I’m going to assume that the universe consists of a series of discrete decisions that lead to some event. The decisions are binary (and let’s assume that the choices are 0 and 1–whatever these numbers may stand for. For example, 0 may mean “forget the jacket” and 1 may mean “take the jacket”) and could stand for anything that has two distinct outcomes, so I’m using a broad definition of the word “decision” here. We will try to come up with some framework that allows us to talk about these decisions–for example, determine which decisions contributed to the event more than others. First, some caveats:

  • We will not deal with intent, that is, we will not be interested in what a particular decision intended to achieve and instead look at what it ended up achieving. This means we’ll be looking at cause in a way which may be different from the way the law looks at cause.
  • We will deal with decisions which are not biased in any way, i.e. behind each decision there is an agent who is either picking 0 or 1, and is not subject to chance. Hence, a “decision” to rain in Sahara is not a valid one since it’s not particularly likely to rain in Sahara.
  • We can model decisions which are biased, or decisions which are not binary, as a sequence of binary decisions, so we can proceed without loss of generality (I never thought I’d use this phrase again…)
  • We’ll assume that all decisions are discrete, that we can determine the consequence of every decision and that we have captured them all

Moreover, in order to talk about causality at all, we have to define equivalence of decisions and events properly. We’ll be dealing with parallel universes (i.e. universes in which a particular decision had been made differently) and, strictly speaking, events across universes are never the same (because the universe is slightly different if a decision is made differently, even if it seems that a particular event was not at all affected). We will identify an equivalence class of events (and equivalence classes of decisions) — buckets, where we put many similar events and treat them as the same, as the event.

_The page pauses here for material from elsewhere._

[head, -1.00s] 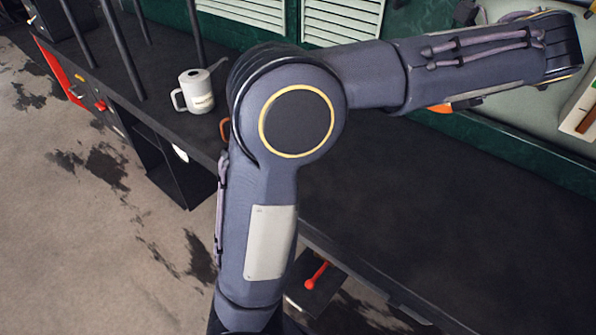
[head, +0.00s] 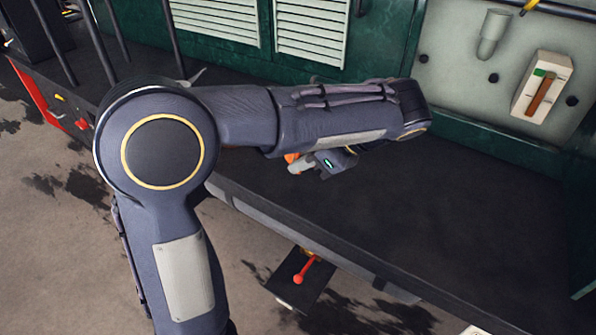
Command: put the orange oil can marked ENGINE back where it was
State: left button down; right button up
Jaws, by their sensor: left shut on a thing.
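My left arm comes in from the left and bends over the dark shelf. My left gripper (head: 299,164) shows below the forearm, its light-grey finger pointing left. It is shut on an orange thing (head: 290,157), of which only a small patch shows beside the finger. This fits the orange oil can, but its marking and most of its body are hidden. It is over the shelf; I cannot tell whether it touches the surface. My right gripper is not in view.
The dark shelf (head: 470,210) is clear to the right. A panel (head: 450,80) with a lever box (head: 541,88) stands at the back. Dark posts (head: 105,35) rise at the left. A red-handled lever (head: 301,272) is below the front edge.

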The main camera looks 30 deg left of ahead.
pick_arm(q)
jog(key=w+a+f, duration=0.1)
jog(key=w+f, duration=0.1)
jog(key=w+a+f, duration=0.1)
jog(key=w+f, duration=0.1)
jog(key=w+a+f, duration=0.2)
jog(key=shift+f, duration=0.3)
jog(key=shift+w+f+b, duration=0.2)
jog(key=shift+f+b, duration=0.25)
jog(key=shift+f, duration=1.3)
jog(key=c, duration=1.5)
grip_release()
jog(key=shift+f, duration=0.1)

For example, consider the event “Daisy breaks her leg as a result of a car accident”. If, in a parallel universe, some decisions are made differently, and Daisy breaks her other leg, the event is now different, but we still care about it (for all intents and purposes, she’s broken a leg). So we’ll put the two events in the same equivalence class. Similarly, the driver’s decision to not pay attention should be treated as the same decision regardless of the decision to forget the jacket, so we need equivalence classes of decisions.

Let’s work with an example. Consider three decisions \(d_1\), \(d_2\), \(d_3\), that led to some event \(E\). We can represent this as a tree of decisions:

A Partial Decision Tree

A Partial Decision Tree

The graph represents the current universe — the three decisions were made, and the event \(E\) happened. Now let’s introduce parallel universes — let’s determine what would have happened if either of the decisions had been made differently. Suppose that if \(d_3\) was 0, \(E\) could still have happened if two other decisions \(d_4\) and \(d_5\) were 1. If \(d_2\) was 0, there is no way for \(E\) to happen. If \(d_1\) was 0, \(E\) could happen if \(d_3\) was 1 and a new decision \(d_6\) was 1.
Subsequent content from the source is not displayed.